Pull every line of the entries that has the word "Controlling".
─── RAW DATA ───
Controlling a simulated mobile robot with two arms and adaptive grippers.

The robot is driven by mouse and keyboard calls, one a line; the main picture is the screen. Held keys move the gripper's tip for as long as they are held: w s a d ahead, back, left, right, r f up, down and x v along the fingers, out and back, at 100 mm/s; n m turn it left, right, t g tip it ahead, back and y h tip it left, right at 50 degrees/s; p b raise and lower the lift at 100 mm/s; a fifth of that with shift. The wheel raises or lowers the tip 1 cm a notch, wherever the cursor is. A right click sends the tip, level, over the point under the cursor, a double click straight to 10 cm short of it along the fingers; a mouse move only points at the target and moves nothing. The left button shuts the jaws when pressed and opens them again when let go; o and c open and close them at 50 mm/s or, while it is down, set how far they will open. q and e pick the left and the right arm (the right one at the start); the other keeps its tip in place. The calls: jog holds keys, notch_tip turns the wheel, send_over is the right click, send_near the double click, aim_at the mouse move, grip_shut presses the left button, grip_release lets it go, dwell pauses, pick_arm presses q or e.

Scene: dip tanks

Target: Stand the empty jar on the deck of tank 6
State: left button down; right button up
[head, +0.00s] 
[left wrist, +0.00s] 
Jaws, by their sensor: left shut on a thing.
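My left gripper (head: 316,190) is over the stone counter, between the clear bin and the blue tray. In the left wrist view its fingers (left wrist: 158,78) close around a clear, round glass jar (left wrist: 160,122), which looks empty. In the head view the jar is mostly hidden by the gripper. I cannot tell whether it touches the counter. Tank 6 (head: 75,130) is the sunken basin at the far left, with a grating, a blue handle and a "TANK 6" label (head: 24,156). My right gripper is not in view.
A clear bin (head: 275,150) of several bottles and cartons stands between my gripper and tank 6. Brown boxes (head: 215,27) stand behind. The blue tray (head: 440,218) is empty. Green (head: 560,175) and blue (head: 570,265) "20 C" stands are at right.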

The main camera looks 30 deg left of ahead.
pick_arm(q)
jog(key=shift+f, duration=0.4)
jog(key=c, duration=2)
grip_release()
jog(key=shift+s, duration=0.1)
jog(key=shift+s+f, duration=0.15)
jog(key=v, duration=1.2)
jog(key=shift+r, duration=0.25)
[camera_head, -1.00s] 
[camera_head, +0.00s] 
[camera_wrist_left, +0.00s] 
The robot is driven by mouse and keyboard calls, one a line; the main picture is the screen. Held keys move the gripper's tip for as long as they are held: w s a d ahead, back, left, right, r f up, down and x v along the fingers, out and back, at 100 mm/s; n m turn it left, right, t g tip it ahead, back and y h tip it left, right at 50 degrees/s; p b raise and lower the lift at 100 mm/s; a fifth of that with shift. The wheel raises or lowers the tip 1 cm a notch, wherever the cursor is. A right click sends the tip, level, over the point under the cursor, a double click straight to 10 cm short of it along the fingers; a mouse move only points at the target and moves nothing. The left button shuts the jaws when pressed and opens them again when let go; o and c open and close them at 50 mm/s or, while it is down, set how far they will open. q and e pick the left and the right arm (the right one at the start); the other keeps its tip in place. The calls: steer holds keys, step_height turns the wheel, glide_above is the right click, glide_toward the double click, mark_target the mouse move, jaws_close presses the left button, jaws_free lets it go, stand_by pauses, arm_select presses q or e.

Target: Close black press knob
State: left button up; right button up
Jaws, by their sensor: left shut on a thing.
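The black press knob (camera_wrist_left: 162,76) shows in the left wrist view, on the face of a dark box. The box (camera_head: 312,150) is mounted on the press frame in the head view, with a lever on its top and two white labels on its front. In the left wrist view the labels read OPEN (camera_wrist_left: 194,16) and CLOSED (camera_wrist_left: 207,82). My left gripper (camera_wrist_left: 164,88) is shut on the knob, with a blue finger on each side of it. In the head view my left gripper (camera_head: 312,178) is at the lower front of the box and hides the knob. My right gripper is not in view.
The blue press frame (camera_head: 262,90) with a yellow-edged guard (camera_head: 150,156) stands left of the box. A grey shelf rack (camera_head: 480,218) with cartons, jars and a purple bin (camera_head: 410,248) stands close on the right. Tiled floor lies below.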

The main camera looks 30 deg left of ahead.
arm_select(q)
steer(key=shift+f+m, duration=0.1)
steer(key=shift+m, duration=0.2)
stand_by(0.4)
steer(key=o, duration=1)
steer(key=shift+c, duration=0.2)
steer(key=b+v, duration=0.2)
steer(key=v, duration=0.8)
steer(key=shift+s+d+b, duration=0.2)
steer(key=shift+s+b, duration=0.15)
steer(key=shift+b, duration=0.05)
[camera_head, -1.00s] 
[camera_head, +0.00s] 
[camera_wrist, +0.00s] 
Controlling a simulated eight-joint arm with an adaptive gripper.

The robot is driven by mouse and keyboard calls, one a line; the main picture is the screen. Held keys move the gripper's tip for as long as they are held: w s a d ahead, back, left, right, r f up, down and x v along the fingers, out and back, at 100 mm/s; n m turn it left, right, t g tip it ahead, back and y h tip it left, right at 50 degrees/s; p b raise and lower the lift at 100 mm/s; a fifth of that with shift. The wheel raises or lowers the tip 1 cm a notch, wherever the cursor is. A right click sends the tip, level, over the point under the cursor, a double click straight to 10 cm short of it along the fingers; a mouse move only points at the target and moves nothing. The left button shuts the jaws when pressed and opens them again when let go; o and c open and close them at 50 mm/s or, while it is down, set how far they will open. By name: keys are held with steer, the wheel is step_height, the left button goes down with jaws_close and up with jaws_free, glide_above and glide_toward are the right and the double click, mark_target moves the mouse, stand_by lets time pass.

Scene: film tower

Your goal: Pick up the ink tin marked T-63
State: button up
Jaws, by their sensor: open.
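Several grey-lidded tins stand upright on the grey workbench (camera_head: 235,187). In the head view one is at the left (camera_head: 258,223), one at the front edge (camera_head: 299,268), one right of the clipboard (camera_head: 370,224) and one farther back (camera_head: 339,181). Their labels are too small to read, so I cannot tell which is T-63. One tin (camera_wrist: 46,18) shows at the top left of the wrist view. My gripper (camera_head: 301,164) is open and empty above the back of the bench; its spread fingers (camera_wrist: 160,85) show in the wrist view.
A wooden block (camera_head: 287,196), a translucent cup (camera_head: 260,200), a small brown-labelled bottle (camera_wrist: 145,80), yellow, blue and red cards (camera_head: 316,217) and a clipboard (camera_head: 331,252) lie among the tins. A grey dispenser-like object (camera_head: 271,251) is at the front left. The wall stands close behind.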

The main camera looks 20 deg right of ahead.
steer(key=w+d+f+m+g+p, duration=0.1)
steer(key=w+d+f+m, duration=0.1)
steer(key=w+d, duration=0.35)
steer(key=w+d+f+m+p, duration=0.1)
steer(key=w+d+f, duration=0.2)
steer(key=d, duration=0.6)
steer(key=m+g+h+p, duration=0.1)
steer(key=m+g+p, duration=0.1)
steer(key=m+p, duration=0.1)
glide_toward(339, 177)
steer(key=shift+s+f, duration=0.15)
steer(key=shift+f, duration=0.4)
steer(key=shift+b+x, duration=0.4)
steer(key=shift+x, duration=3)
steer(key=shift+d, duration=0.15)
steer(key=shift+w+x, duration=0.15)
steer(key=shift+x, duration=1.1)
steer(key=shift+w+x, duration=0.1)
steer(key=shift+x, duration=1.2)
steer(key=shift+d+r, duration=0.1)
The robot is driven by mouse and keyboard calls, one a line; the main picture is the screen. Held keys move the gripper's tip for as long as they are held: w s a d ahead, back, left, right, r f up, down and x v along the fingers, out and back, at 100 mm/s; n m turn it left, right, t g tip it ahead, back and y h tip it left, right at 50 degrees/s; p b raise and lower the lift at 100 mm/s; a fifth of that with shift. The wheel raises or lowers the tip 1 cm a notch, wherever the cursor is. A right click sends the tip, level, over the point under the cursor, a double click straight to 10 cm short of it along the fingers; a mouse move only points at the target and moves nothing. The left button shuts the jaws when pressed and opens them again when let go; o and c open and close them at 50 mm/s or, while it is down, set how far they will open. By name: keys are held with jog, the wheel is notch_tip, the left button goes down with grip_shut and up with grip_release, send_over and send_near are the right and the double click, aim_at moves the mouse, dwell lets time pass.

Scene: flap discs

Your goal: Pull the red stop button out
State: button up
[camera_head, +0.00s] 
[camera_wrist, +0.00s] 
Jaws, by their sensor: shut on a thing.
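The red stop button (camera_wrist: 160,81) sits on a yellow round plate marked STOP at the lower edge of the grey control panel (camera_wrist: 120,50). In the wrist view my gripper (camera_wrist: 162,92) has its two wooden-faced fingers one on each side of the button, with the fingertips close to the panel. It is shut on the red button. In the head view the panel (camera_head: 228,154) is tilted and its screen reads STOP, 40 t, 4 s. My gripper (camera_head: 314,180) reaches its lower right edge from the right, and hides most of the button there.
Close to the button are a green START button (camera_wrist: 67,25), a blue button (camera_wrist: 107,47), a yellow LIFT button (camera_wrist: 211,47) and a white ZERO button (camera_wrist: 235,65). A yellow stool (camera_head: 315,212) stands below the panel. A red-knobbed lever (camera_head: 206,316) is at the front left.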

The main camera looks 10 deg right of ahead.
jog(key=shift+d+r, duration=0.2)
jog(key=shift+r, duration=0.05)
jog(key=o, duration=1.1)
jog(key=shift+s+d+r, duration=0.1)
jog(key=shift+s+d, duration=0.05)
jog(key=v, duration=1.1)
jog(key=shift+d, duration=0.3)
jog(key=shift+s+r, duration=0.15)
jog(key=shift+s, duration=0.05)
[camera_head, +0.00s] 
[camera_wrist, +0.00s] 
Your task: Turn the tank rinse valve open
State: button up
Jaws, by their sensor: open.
───
-- COMPLETE RESPONSE --
Controlling a simulated mobile robot with two arms and adaptive grippers.
Controlling a simulated eight-joint arm with an adaptive gripper.

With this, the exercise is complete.